Siempre he tenido gatos en casa pero nunca antes había visto uno muerto. Los despojos que vislumbra uno desde el coche no cuentan: la velocidad y la carnicería que implica el atropello hacen de aquello una masa informe e irreconocible. Por eso es una ironía que el primer gato muerto al que he podido tocar -sobrecogido- sea un gato callejero y no un gato casero.
La primera y creo que única experiencia desagradable que he tenido en este piso en el que ahora vivo fue a las dos semanas de instalarme: una descomunal rata de alcantarilla se coló por el balcón mientras -desnudo, recién salido de la ducha- me cortaba las uñas de los pies frente al televisor. Después de haberla acorralado en los bajos del sofá-cama conseguí expulsara por donde había venido con la ayuda de una fregona.
Desde entonces, la familia gatuna que parecía haberse establecido en las inmediaciones de mi portal, junto a los contenedores donde a menudo se acumulaban las sobras y desperdicios del
Leito de proa y de
Casa Ginory, a la sazón restaurantes de pescado frito y a veces fresco, se convirtieron en mis protegidos (y los de alguna viejecita que puntual y devotamente les dejaba agua y
friskies). Con gusto les bajaba ese embutido que había empezado a saber ácido, o soportaba el hedor de sus meados, sabedor de que su presencia y vigilancia eran la mejor garantía contra el merodeo impune de las ratas.
Pero hoy al volver del trabajo me he encontrado su echadero habitual desierto. Sólo estaba el cadáver abandonado de este gato joven que muestra la foto. Asombrado me acerqué y, con una mezcla de repugnancia y morboso interés, lo toqué. Estaba duro y rígido. Los ojos abiertos pero ya cubiertos por una costra sólida y transparente que delataba la ausencia de cualquier atisbo de vida. Las orejas tiesas, así como el rabo y las extremidades. Probé a moverlo un poco: estaba pesado y como adherido a la acera. La
viva imagen del
rigor mortis. No supe qué hacer con él. "Es un simple gato callejero" -pensé. Y sin embargo la certeza de que nadie haría nada por reparar la obcenidad del gato muerto en medio de la acera, salvo esquivarlo, me hizo en cierto modo responsable o culpable de su desamparo.
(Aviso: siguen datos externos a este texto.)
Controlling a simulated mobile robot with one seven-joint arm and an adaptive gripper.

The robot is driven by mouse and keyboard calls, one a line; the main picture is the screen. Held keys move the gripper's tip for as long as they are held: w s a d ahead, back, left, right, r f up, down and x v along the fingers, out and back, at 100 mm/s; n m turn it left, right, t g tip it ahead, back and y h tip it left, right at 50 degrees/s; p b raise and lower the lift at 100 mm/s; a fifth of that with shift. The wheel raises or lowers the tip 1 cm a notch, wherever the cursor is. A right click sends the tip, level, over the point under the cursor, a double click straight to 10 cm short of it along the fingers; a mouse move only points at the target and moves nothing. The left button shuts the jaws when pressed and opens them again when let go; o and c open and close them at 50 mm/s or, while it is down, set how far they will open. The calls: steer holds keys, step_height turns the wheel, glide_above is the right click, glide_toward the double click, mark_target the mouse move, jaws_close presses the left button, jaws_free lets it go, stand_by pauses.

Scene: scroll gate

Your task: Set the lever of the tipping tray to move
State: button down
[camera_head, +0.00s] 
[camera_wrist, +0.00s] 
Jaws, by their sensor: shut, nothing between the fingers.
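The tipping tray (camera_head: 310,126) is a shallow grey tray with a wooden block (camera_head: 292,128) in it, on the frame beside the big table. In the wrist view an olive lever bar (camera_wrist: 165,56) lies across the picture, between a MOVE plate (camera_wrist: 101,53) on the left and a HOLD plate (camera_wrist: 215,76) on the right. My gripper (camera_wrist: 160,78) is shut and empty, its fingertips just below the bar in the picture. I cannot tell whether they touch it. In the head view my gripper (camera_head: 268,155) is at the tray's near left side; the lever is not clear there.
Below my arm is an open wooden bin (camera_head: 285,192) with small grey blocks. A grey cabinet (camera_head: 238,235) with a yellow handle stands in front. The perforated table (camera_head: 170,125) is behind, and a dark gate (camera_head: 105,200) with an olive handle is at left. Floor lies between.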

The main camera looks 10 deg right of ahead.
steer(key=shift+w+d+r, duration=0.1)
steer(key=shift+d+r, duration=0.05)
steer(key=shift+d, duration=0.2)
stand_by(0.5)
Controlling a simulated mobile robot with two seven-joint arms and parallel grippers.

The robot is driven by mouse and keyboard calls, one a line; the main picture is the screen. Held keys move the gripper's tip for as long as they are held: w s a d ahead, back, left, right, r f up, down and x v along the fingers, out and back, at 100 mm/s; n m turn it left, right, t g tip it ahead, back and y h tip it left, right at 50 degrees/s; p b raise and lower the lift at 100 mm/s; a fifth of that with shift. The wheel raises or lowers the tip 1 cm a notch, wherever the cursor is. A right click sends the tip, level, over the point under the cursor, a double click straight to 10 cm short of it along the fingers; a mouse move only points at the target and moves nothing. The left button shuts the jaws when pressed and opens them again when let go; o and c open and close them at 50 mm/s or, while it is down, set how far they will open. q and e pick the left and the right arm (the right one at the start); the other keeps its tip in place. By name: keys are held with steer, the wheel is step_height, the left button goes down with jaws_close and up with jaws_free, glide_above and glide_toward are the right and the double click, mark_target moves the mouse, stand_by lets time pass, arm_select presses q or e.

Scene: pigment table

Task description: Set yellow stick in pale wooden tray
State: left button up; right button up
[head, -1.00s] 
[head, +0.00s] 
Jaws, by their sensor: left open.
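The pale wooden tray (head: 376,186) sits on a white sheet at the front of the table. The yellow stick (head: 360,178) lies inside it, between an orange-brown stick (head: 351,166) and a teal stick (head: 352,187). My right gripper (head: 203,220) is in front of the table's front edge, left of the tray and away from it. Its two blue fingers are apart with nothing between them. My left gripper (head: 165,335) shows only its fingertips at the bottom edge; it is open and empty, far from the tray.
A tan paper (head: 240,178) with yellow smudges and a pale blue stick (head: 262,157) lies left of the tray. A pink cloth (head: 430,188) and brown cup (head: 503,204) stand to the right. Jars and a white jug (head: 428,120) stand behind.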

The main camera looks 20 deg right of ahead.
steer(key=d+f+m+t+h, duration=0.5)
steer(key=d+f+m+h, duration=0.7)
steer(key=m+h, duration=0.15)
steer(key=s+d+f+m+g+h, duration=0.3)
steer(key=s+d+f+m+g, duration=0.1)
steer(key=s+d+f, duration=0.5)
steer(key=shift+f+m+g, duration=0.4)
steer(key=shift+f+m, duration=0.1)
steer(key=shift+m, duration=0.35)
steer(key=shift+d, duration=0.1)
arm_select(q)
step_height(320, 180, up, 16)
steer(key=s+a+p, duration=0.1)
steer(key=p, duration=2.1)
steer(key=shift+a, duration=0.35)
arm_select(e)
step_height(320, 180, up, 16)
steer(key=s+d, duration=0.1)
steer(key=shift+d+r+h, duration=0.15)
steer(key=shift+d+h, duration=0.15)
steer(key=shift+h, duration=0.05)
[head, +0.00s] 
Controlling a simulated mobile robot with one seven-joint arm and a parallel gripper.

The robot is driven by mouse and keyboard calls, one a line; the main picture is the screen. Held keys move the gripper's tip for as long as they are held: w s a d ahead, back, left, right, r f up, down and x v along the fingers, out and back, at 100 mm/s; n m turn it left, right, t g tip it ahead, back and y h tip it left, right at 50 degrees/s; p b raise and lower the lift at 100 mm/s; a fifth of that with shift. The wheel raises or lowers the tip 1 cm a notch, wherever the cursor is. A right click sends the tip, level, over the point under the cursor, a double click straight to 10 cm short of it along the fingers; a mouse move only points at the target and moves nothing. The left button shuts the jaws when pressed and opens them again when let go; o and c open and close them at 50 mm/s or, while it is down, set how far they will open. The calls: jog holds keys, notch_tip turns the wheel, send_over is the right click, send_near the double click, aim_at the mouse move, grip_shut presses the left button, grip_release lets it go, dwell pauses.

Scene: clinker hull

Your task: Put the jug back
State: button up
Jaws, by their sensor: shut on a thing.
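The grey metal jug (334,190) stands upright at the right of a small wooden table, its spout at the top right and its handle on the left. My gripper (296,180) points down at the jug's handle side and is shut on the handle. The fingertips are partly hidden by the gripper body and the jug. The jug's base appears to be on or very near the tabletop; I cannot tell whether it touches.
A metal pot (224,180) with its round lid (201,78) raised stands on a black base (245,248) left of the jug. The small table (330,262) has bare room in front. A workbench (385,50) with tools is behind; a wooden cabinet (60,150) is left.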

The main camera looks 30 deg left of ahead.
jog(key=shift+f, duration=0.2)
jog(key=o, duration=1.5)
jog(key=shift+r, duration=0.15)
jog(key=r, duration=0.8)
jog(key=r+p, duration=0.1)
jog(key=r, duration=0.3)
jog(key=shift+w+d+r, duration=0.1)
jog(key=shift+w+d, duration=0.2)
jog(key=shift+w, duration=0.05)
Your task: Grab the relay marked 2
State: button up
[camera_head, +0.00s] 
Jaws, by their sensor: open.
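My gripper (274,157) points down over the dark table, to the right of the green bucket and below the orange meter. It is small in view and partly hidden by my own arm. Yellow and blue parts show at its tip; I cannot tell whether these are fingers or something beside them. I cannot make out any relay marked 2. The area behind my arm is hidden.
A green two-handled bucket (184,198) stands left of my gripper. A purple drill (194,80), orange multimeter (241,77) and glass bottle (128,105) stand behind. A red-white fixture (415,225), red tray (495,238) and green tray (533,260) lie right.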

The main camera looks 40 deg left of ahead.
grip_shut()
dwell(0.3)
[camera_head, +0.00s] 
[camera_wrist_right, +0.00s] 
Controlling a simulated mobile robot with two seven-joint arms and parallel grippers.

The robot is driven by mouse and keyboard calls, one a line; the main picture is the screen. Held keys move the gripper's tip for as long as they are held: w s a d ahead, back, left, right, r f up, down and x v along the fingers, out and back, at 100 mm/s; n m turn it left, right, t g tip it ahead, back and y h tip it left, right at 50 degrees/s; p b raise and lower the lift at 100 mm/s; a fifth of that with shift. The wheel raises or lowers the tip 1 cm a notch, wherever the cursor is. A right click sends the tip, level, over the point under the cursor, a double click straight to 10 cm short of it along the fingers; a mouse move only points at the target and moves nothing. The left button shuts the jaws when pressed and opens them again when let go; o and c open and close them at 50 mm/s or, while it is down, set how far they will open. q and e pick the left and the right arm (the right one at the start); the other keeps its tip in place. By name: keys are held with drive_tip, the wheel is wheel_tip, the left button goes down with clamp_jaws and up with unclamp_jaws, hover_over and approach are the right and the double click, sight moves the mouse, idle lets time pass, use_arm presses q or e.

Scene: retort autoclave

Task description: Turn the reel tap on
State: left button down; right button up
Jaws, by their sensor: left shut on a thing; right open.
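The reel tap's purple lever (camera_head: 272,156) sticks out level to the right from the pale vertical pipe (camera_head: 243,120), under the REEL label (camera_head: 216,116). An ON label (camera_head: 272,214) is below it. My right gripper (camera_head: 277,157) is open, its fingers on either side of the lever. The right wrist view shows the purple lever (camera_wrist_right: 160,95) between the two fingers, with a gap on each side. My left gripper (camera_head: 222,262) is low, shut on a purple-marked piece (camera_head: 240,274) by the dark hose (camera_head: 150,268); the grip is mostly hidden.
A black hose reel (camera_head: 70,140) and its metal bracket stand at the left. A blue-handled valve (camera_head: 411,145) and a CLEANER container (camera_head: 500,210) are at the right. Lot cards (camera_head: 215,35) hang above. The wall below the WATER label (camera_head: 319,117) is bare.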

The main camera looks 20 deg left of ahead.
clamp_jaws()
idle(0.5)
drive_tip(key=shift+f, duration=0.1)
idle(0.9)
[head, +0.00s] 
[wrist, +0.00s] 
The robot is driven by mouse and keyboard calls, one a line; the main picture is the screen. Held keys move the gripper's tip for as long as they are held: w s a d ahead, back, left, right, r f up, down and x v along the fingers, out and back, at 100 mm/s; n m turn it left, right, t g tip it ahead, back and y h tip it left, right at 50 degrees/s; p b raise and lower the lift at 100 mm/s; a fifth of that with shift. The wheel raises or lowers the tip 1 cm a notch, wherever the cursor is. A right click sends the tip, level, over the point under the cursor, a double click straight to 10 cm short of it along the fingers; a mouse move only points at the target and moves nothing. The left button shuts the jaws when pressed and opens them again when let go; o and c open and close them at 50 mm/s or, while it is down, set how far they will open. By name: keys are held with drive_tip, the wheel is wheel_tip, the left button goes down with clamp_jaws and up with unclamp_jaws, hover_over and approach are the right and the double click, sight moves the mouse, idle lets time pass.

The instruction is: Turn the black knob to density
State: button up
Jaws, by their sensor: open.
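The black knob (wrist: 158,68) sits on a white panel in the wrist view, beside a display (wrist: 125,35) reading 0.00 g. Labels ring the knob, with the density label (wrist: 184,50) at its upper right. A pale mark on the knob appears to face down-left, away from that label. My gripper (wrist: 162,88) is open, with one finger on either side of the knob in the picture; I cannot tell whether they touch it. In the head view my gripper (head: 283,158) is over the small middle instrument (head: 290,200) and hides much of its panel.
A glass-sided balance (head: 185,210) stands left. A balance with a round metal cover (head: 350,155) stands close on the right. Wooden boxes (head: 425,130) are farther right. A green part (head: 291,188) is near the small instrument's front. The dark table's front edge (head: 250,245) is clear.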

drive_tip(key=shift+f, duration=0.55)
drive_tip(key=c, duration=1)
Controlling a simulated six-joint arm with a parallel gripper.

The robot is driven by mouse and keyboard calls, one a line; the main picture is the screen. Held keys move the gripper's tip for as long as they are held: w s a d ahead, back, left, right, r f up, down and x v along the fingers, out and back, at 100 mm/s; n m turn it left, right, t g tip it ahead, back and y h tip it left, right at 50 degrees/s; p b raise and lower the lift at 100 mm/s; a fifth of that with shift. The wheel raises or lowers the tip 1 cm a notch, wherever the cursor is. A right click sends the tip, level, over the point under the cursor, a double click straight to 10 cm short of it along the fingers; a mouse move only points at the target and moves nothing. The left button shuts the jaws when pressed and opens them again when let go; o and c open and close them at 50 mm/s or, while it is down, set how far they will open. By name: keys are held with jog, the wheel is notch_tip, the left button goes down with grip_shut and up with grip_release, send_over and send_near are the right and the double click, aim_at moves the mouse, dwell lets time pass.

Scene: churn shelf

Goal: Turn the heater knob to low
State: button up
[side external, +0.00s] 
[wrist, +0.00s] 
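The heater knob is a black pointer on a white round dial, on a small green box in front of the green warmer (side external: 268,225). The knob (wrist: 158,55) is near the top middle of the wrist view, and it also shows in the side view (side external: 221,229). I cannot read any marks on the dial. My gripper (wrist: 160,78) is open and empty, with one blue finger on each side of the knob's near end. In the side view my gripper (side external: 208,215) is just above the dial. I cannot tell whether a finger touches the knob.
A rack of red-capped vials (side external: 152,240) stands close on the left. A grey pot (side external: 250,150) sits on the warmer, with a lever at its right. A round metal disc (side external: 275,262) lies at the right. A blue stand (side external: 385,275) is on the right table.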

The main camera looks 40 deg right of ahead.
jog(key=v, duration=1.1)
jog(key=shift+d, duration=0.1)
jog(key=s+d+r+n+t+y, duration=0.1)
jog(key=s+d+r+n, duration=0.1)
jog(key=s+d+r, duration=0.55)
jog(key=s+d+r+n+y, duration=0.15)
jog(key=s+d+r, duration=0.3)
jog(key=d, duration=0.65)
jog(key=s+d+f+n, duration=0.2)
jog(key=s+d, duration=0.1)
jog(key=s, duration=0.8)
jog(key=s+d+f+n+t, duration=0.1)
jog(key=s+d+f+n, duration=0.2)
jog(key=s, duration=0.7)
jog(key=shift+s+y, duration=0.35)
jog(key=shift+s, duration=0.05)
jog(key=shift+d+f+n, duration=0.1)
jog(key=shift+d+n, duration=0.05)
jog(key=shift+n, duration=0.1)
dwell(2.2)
Hasta el resto de la camada lo había dejado allí postrado y olvidado. ¿Tenía sentido tratar de enterrarlo en el solar de al lado? ¿quizás al menos desplazarlo allí, apartarlo de la vista de todos?.
No fui capaz. Había empezado a oler y unos bichitos (probablemente pulgas) se cebaban con él. Sólo estos parásitos no le habían abandonado; sólo éstos vendrían a velarlo y devorarlo, atraídos por la fragancia contumaz e irrespirable de la muerte. Me fui a casa y sólo regresé unas horas más tarde para fotografiarlo.
La imagen de la muerte de un gato en el petril de mi portal no me abandona y me conduce a inquietantes reflexiones y preguntas sobre la muerte de un hombre cualquiera; empezando por la propia.